Your instructions: Quote all of the data exactly as given. Skip every picture it contains.

** start Data **

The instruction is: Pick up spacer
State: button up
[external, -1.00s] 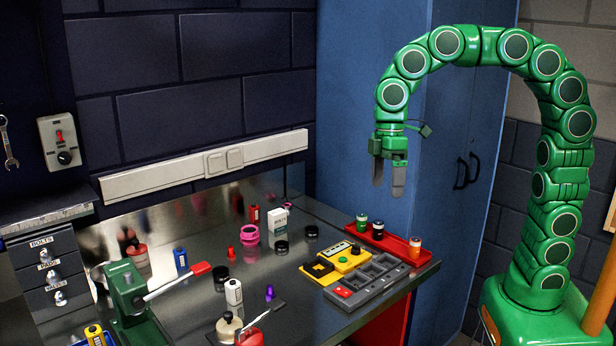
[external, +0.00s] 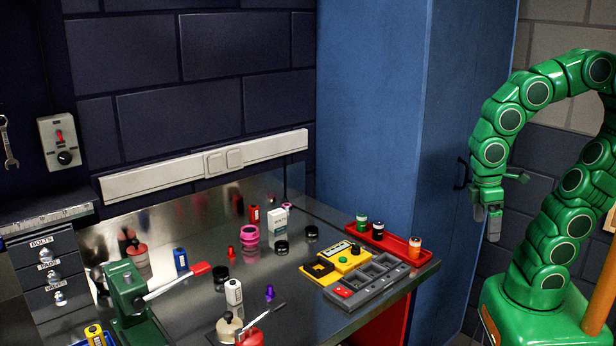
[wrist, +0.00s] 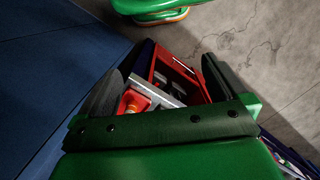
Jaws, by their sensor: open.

** end Data **

Exercise result:
The instruction is: Pick up spacer
State: button up
[external, -1.00s] 
[external, +0.00s] 
[wrist, +0.00s] 
Jaws, by their sensor: open.

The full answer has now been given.